A l'époque du couvre-feu à Kingston, en mai 2010, tu avais sorti plusieurs chansons invitant les gens à se protéger (Protect your neck, Wildfire…) Wildfire (sur le Major riddim de Don Corleon, ndlr) a été écrite pendant l'état d'urgence à Kingston en mai 2010 et parle de cette situation. Bien avant moi, c'est la raison d'être du reggae : le commentaire social, ce qu'il se passe dans la communauté.

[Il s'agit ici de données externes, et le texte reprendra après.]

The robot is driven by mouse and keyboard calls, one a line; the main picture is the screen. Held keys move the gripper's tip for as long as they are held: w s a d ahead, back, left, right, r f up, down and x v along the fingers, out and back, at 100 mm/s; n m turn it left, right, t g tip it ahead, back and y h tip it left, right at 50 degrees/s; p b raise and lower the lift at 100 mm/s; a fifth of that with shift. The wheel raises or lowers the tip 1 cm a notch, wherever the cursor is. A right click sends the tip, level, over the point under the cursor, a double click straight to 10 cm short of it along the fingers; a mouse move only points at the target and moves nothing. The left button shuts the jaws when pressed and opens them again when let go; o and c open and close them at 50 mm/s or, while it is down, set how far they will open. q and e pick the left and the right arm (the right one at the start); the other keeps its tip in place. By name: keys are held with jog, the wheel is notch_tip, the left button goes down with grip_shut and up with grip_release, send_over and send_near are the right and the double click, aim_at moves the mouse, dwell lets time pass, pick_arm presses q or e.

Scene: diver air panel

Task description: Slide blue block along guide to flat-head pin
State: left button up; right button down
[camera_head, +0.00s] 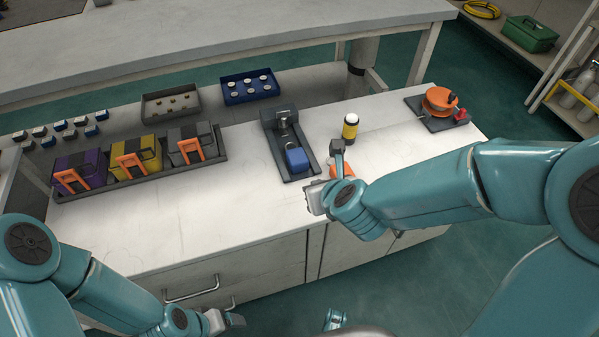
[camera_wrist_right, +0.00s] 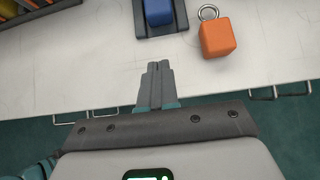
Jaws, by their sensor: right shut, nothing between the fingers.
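The blue block (camera_head: 297,159) sits in the near part of a dark guide (camera_head: 272,150) on the white bench. It also shows at the top of the right wrist view (camera_wrist_right: 158,12). A metal fitting (camera_head: 283,128) stands at the guide's far end; its head shape is too small to tell. My right gripper (camera_wrist_right: 158,68) is shut and empty, over the bench in front of the guide's near end, apart from the blue block.
An orange block with a ring (camera_wrist_right: 217,37) stands right of the guide. A yellow-black bottle (camera_head: 350,128) and an orange reel (camera_head: 439,100) stand further right. A rack of coloured boxes (camera_head: 130,180) is at left. Two trays with round pieces lie behind. The front bench surface is clear.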

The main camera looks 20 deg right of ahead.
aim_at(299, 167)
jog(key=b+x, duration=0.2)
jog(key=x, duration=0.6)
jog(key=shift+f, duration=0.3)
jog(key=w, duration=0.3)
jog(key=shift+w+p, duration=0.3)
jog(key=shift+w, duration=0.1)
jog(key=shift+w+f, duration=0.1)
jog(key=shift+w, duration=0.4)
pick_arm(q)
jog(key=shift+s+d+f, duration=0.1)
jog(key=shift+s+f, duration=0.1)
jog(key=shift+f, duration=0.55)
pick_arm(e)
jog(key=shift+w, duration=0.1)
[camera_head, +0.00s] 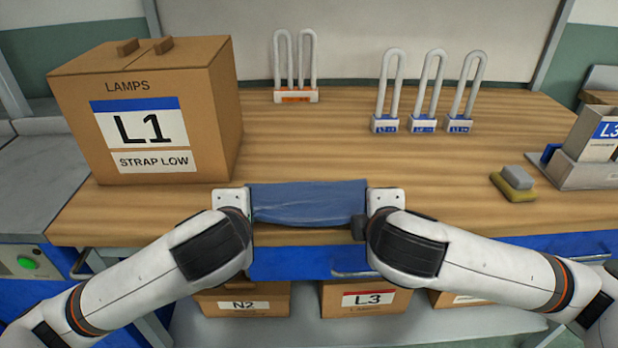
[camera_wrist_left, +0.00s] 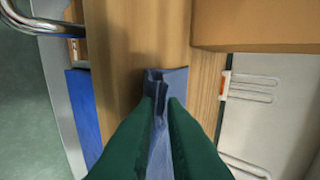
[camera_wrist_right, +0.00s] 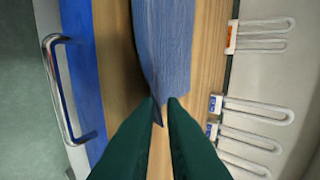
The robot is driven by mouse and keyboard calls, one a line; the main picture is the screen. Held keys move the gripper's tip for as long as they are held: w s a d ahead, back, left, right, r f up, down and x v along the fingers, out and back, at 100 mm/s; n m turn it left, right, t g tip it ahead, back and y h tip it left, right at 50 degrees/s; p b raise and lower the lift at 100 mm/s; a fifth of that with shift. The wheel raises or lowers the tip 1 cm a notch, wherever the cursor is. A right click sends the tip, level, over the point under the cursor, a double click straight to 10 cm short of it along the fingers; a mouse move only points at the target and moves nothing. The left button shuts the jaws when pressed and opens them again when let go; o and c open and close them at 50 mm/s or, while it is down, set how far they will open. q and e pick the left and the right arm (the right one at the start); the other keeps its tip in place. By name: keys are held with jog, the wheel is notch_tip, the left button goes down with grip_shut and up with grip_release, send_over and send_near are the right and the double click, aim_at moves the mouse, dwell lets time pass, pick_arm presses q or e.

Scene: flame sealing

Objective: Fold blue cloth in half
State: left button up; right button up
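The blue cloth (camera_head: 308,203) lies near the front edge of the wooden bench, between my two grippers. My left gripper (camera_wrist_left: 161,106) has its dark green fingers closed on the cloth's left end, and the cloth (camera_wrist_left: 168,82) bunches up in folds at the fingertips. My right gripper (camera_wrist_right: 160,106) is closed on a front corner at the right end of the cloth (camera_wrist_right: 165,50). The cloth stretches from one gripper to the other. In the head view my wrists hide the fingertips. I cannot tell how far the front edge is off the bench.
A large cardboard box marked L1 (camera_head: 150,110) stands at the back left. Several padlocks stand at the back, one with an orange body (camera_head: 296,95) and others blue (camera_head: 423,124). A sponge (camera_head: 512,186) and a metal holder (camera_head: 585,170) are at right. The bench behind the cloth is clear.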

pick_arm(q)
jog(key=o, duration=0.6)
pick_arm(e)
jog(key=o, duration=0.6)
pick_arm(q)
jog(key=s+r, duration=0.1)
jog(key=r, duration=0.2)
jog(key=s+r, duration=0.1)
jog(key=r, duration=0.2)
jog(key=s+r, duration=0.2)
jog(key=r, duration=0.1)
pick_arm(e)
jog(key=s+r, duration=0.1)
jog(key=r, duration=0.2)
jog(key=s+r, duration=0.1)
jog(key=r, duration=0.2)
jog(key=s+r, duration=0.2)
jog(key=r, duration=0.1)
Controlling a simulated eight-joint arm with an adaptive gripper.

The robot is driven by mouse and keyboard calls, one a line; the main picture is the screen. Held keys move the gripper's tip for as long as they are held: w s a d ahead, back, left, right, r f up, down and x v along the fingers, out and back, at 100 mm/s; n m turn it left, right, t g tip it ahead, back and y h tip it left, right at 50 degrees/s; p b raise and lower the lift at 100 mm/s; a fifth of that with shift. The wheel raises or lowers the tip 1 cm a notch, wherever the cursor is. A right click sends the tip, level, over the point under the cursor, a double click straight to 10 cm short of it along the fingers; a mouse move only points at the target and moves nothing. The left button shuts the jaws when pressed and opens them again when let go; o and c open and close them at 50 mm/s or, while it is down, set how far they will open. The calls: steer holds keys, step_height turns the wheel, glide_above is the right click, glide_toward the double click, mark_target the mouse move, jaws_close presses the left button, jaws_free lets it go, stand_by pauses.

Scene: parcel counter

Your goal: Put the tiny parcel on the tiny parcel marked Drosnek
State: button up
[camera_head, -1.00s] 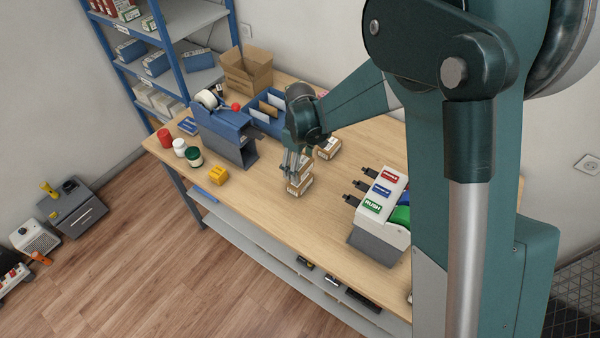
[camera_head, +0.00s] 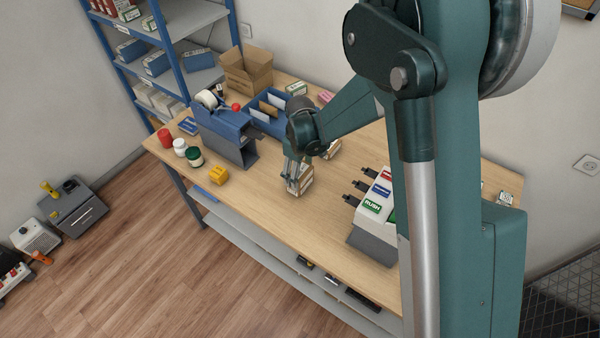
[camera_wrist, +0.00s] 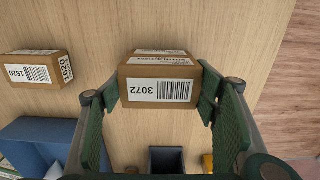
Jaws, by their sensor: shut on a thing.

Mais tu parles aussi de la violence des armes, et tu dis aux gens : ''faites attention !''. Penses-tu que les choses ont changé ? Je porterai toujours ce message aux gens, jusqu'à ce que les armes n'existent plus. Car même l'homme qui a fabriqué l'arme en a peur. C'est pour ça que je chante ''Pourquoi fabriquent-ils des armes ?'' (dans Living the life of a gun, ndlr).
Cette comparaison était bien vue… Oui, parce que Taurus est une marque de pistolet, brésilienne. Ces armes ne peuvent faire aucun bien. Mais pourtant, on les fabrique toujours. J'essaie de dire la vérité, on essaie de motiver les gens, sans te faire de sermons. C'est ma seule religion. J'appelle ma musique Healing music, pour que les gens se sentent mieux, ou apprennent quelque chose.
Merci, Tarrus Riley. Respect. Je vous remercie vraiment de venir me rencontrer ici. Dites bien aux gens que nous les remercions pour le soutien. Tarrus Riley est un grand fan de ses fans, et je ne prends pas pour acquis que les gens aiment ma musique. Je les aime et les remercie pour cela. Nous sommes une famille. Restez à l'écoute, et je ne vous décevrai pas.